The Fiery Furnaces - Rehearsing My Choir - If ever there was something that could be described as an acquired taste, this is it. This might be the only album on this list that I wouldn't recommend unconditionally. Nobody will ever put this on at a party, and nobody will ever roll down the street with this blasting out of their windows. You won't hear anything else like this in 2005, or possibly ever. It may seem impenetrably weird, but with a pair of headphones and some patience, it reveals itself to be a nuanced and complex and very well-made album.

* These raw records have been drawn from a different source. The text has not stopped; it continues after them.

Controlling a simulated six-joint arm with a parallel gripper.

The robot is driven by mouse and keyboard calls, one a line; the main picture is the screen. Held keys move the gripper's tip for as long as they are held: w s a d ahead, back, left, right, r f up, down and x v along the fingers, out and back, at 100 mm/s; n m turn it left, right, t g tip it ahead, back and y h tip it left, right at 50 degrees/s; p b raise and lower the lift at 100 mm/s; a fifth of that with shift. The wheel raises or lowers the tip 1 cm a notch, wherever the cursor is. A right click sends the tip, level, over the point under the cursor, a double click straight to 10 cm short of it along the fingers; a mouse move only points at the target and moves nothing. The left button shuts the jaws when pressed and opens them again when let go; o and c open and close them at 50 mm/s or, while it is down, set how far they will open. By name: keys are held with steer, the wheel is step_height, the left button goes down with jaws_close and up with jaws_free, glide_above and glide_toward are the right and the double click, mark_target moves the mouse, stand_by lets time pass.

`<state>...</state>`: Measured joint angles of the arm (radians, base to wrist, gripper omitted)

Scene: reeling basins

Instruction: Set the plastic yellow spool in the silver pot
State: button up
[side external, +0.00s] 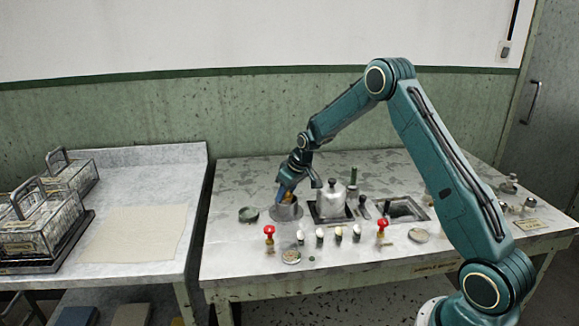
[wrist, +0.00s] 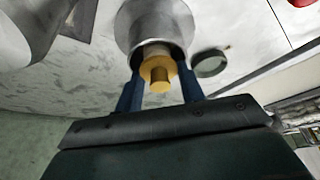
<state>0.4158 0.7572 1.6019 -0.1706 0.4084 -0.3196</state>
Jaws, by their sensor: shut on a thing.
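The plastic yellow spool (wrist: 160,72) is between the blue fingers of my gripper (wrist: 160,92) in the wrist view. In the side view my gripper (side external: 285,192) points down over the open silver pot (side external: 287,213), with a small yellow-orange bit of the spool (side external: 288,197) showing between the fingers. The silver pot also shows in the wrist view (wrist: 150,17), directly beyond the spool. The spool overlaps the pot's mouth in that view. I cannot tell whether its lower end is inside the rim.
A lidded silver vessel (side external: 332,201) stands close right of the pot. A small round green dish (side external: 248,214) lies to its left. Red-handled valves (side external: 269,234) and several small knobs line the front. A sunken basin (side external: 403,209) is farther right. Wire baskets (side external: 35,225) stand on the left table.

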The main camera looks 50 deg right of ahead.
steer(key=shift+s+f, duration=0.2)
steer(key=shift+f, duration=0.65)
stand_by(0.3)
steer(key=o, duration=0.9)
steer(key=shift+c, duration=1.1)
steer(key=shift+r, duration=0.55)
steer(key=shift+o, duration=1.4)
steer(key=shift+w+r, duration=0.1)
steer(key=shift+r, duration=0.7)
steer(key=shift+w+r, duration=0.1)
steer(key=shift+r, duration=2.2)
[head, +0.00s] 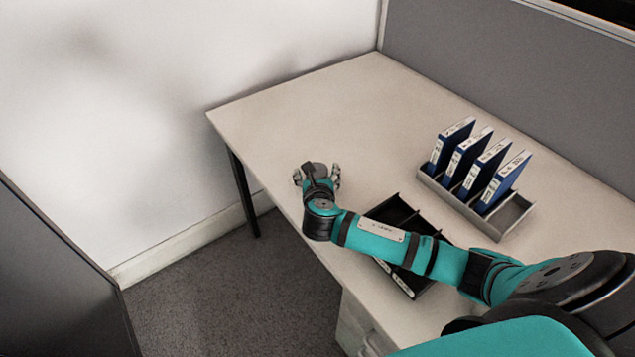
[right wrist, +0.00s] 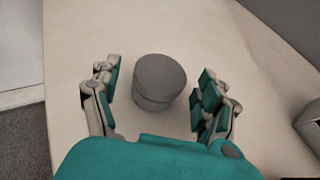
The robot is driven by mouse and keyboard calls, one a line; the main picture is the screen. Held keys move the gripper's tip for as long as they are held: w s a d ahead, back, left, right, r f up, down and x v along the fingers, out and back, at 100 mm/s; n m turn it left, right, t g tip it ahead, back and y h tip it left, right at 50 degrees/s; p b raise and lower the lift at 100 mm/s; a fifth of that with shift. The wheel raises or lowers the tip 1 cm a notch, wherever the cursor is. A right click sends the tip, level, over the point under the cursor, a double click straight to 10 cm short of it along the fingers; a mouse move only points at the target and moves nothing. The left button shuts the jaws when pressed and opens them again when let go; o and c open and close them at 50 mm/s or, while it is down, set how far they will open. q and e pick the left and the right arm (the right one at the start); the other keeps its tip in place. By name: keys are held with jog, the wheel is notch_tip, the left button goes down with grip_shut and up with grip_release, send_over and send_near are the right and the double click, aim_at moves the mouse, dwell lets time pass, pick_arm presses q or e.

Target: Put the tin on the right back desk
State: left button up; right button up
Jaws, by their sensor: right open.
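The tin (right wrist: 158,80) is a plain grey round can with a lid. In the right wrist view it stands upright on the pale desk (head: 330,100), between the spread fingers of my right gripper (right wrist: 158,98). The gripper is open, with a gap visible between the tin and the fingers on either side. In the head view my right gripper (head: 318,180) is low over the desk's front left part, and the hand largely covers the tin. My left gripper is not in view.
A grey tray (head: 455,203) holds several blue binders (head: 465,160) at the right. A black compartment tray (head: 395,212) lies partly under my right forearm. A grey partition (head: 480,70) borders the desk's back. The desk's back left area is clear.

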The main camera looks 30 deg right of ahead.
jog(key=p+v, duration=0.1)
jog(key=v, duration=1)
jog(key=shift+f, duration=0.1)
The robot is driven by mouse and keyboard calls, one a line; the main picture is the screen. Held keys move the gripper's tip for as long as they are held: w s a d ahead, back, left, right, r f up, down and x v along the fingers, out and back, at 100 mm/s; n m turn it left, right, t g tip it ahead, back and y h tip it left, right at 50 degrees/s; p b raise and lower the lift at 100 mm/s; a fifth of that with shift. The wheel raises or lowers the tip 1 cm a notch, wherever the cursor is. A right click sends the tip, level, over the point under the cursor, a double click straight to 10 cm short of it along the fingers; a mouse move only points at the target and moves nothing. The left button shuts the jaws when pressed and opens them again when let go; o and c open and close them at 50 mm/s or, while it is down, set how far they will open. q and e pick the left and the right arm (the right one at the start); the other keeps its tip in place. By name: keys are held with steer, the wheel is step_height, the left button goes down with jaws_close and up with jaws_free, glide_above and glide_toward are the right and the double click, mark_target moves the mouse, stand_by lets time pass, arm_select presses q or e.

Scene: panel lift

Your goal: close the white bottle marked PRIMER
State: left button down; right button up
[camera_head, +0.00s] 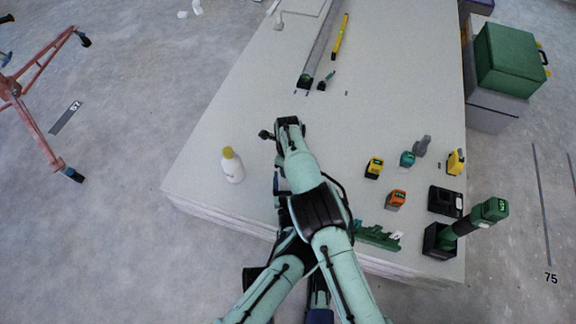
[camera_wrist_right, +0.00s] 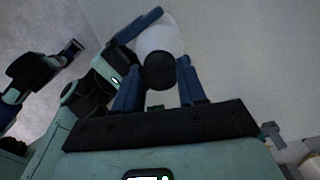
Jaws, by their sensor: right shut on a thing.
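In the right wrist view a white bottle (camera_wrist_right: 160,38) is seen end-on, with a dark round cap (camera_wrist_right: 160,73) at its near end. My right gripper (camera_wrist_right: 158,86) is shut with its two blue fingers on either side of this cap. My left gripper (camera_wrist_right: 122,50) is beside the bottle, one blue finger along its upper left side; whether it grips the bottle is unclear. In the head view my arms hide this bottle and most of both grippers. Another white bottle, with a yellow cap (camera_head: 228,153), stands upright on the table to the left. I cannot read PRIMER on either bottle.
The pale table (camera_head: 215,115) has free room left of my arms. To the right are a yellow-topped item (camera_head: 374,167), a teal one (camera_head: 407,159), an orange one (camera_head: 396,199), a black charger (camera_head: 445,201) and a green drill (camera_head: 470,222). A yellow level (camera_head: 340,37) lies farther back.

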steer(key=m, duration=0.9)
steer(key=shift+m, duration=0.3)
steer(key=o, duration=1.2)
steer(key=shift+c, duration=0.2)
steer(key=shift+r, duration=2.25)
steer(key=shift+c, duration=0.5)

I wrote earlier that Rehearsing My Choir occupies space somewhere between Philip Glass and Gilbert and Sullivan, but that really doesn't even begin to describe the sounds contained on this album. There's a disco breakbeat here, some swinging rock there, and even a bizarre salsa of sorts, all filtered through the Fiery Furnaces' weirdness. On first listen, the random shifts in tone, genre, melody, and everything else seem frustratingly arbitrary, but once you start getting familiar with the songs, the reveal themselves to be complex and suite-like. You start looking forward to repeating instrumental phrases that crop up now and again, and you even start paying attention to the lyrics.
The lyrics are a whole separate matter. Between this and Blueberry Boat, the Furnaces seem to be gearing up for a run at a Guinness world record for most words contained on a single album, and it can be especially hard to take in considering that the preferred form of delivery here is through the gruff voice of an 83-year-old woman, a voice which can either add a new level of depth with its world-weary tone or just be really creepy. At their core, however, the songs are standard fare, stories of loss, lust, and heartbreak. They just happen to be unusually specific in time and location. If people can't relate to them, it's not because they can't relate to feeling jealous of a former lover's current partner, it's because they can't relate to feeling jealous of a former lover's current partner in Chicago in the 1940s.
Add to this the Fiery Furnaces' usual habit of throwing every weird organ, tack piano, and synth tone they can find at you, and you're faced with this question: Is it an accomplishment worth noting to take tried and true subject matters and song styles and present them successfully in a manner that is completely unique? If your answer is yes, Rehearsing My Choir might be right up your alley.